On a recent trip to Arizona, another occupant of the vehicle pointed out that this
Cactus needs 100 yrs to grow an arm,so for the next 100 miles we all looking at
cactus arms. There were alot of Cactus without Horizontal appendages. We
surmized they were 90 yrs. old.
Another interesting point this person pointed out on the return trip to California.
These Saguaro Cactus do not cross the Colorado River to grow in California.
Like a legion of Soldiers that were defeated at rivers edge, we did not see one
in California. How can millions of Cactus Grow accross Arizona and suddenly stop
at the river. Are there no Sugauro’s in Caifornia???
According to this site, Saguaros begin growing arms at around 65 to 75 years old.
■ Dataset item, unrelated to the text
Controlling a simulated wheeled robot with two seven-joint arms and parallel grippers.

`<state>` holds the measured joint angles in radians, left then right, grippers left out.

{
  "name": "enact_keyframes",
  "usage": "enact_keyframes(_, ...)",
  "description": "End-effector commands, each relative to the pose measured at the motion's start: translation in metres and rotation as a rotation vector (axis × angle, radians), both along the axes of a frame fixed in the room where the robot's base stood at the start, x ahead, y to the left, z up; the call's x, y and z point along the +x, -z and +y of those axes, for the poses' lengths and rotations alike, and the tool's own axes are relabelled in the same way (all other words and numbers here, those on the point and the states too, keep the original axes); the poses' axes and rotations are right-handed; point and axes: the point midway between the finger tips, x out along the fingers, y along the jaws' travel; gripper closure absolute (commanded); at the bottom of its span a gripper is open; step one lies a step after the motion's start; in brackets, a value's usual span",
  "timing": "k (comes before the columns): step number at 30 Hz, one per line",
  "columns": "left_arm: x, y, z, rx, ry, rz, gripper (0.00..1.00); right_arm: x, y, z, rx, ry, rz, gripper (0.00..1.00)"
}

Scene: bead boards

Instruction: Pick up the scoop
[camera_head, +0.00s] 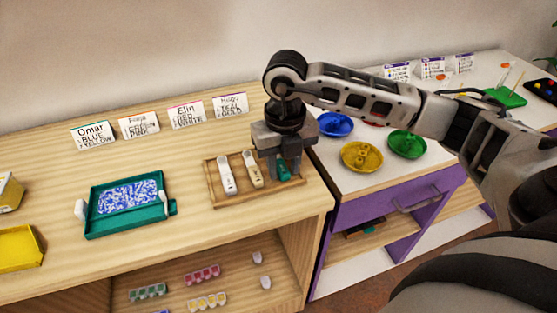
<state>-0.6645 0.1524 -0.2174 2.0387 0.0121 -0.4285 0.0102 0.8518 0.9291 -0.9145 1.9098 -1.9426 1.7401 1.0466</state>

However, at around 125 years, a Saguaro is considered “mature”, and as you can see from the images, will already have several arms, indicating that they don’t need 100 years to grow.
Also, this .pdf document has some info (and a map) of the range of the Saguaro cactus (Carnegiea gigantea). It does show up in the extreme southeast of California, and its range is limited by frost and elevation; it’s quite temperature sensitive. That document also mentions that in areas of lower precipitation, it can take up to 100 years before arms appear, but the arms still probably grow more than one arm every 100 years.
As one having several saguaros in their yard, I can weigh in a bit with personal experience here. I have heard 50-75 years from various sources for arms to appear on a saguaro in a natural environment. I don’t dispute this or any other previously noted cites. But in an (artificial) residential enviroment, where abundant water & higher humidity are present, they can & often do grow faster and yield arms earlier in their life cyle. I have a 16 ft. saguaro in my front yard that I know is 24 years old and it has 5 small arms already. The arms have experienced about 1-2" annual growth rates since appearing about 5 years ago.
As previous poster noted, their range is limited by temp & elevation, but also by water availability. Travelling west to California, the Sonoran desert becomes more arid, eventually giving way to the very dry Mohave desert of SoCal. essentially near the Colorado river. Saguaros are thirsty buggers, and will grow a tremendous water collecting root system to a nearby water source, as evidenced by the large tree-like roots extending 25 feet or more from one of my saguaros to a neighbor’s heavily watered fruit tree.